Friday, 28 April 2023

Hornsea Writer, Madeleine McDonald, On Writing


Give me a 3-word summary of what you will be doing, writing-wise, in the coming year.

Anything and everything.

Tell me more:

In 2022 my aim was to submit something somewhere once a week to competitions or anthologies that either paid a cash prize or rewarded authors indirectly by publishing under an ISBN number. Alas, online magazines that fill their pages by asking authors to work for no pay are mushrooming, and are to be avoided like the plague.

I am grateful to those generous writers who donate their time and effort to spread the word among fellow scribes by posting lists of worthwhile opportunities on the Internet.

In terms of success, in 2022, I had three short stories, and two non-fiction pieces published. 2023 has started well, with the publication of one poem and two cosy crime shorts.

A new departure for me was selecting and introducing stories for The Best of Cafe Lit 11. All the authors published on the CafeLit website are good writers, and selecting only a few took careful thought.


Tell me about a writing-related event from last year

The success I relished the most was to win Press 53's monthly competition to tell a story in 53 words exactly, after submitting to them for years. Their contest is great fun and I shall carry on trying.

Learn more about Madeleine here.



Friday, 14 April 2023

Forthcoming publication: Crime and Punishment in Tudor England

Crime and Punishment in Tudor England: From Alchemists to Zealots tells the story of the enactment of law and its penalties from Henry VII to Elizabeth I. 
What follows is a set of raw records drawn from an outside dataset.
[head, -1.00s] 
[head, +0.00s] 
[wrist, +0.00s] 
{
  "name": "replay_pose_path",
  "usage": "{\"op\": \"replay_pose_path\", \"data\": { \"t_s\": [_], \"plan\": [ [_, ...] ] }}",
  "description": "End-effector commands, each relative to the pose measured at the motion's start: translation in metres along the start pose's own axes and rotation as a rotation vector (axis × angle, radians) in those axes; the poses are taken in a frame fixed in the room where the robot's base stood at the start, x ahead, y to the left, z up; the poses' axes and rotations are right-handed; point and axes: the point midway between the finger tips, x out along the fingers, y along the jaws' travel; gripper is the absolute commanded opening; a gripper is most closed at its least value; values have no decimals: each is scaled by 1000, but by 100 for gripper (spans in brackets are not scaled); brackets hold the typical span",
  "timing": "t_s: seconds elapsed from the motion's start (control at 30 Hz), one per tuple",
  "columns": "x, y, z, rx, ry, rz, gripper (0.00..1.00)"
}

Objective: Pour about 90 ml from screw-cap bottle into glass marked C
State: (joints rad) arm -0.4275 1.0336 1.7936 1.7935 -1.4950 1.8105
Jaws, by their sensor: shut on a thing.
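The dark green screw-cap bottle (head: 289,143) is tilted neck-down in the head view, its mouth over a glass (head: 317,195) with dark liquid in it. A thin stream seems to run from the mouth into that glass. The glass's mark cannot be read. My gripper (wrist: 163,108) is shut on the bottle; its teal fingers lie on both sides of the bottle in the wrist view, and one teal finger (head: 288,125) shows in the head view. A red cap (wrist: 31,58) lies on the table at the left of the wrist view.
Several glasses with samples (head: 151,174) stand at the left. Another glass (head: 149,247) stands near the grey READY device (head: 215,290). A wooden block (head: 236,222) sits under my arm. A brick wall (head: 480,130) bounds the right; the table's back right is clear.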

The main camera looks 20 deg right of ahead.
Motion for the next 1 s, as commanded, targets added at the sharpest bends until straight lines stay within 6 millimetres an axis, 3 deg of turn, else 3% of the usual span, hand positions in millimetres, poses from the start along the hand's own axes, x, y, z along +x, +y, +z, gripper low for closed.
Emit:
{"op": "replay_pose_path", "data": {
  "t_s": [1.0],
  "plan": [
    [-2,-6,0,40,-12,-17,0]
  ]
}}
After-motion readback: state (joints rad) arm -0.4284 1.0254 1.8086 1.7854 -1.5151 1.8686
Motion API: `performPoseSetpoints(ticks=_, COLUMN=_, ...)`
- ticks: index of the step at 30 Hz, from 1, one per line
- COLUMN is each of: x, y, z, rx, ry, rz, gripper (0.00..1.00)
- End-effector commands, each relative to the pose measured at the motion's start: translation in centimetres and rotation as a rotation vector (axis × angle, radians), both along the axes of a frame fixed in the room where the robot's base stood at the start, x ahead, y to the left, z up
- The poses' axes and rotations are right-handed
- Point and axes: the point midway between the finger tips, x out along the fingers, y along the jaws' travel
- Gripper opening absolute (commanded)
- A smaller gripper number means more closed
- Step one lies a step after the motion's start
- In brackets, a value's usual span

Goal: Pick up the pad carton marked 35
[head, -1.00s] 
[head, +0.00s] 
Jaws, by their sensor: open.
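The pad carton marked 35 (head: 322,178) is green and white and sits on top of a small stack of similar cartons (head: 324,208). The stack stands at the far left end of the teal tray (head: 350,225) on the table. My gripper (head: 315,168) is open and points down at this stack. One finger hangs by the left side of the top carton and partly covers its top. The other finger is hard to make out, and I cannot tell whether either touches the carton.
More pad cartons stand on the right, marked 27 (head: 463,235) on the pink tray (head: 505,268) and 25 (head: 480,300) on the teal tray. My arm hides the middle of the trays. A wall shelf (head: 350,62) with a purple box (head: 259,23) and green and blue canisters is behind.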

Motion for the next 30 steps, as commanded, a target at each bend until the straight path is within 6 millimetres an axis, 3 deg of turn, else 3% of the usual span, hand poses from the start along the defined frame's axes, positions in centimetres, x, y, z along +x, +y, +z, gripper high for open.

The sixteenth century was remarkable in many ways. In England, it was the century of the Tudor Dynasty. It heralded the Reformation, William Shakespeare, the first appearance of bottled beer in London pubs, Sir Francis Drake, and the Renaissance. Oh, and the Spanish Armadas―all five of them! Yes, five armadas and all failures. 

 

 It was a watershed century for crime and punishment. Henry VII’s paranoia about the loyalty of the nobility led to military-trained vagrants causing mayhem and murder. Henry VIII’s Reformation meant executions of those refusing to take the Oath of Supremacy. State-controlled religion―summed up through the five reigns as Roman Catholic; Anglo-Catholic; Protestant; Roman Catholic, and Sort of Protestant but I don’t mind so long as you swear the Oath of Supremacy―became an increasingly complex, not to say confusing, issue for ordinary people. 

 

 Although primary sources are rare and sometimes incomplete, the life of criminals and the punishments meted out to them still fascinates. 

 

Read about:

·       John Daniell and how he tried to blackmail the Earl of Essex.

·       The Stafford insurrection of 1486, the first serious opposition to the new king.

·       The activities of con-man extraordinaire, Gregory Wisdom, and many more. 

 

Crime and punishment didn’t start with the Tudors and this book summarises judicial practices built on tradition from the Roman occupation. It covers often gory details―what happens to the body when it is beheaded, burned, boiled, or hanged?

Arranged in alphabetical order of crimes, it recounts tales of blackmail, infanticide, kidnapping, heresy, and sumptuary laws. Told with occasional low-key humour, the book also includes Tavern Talk, snippets of quirky information. 

  Dip into it at your pleasure.

 

 Crime and Punishment in Tudor England is available from all outlets for pre-order now. 

Publication date 30th August 2023.


You can read more about April Taylor here:

 Twitter  Amazon UK  Amazon USA YouTube

Friday, 31 March 2023

Hornsea Writer, April Taylor, On Writing



Give me a 3-word summary of what you will be doing, writing-wise, in the coming year.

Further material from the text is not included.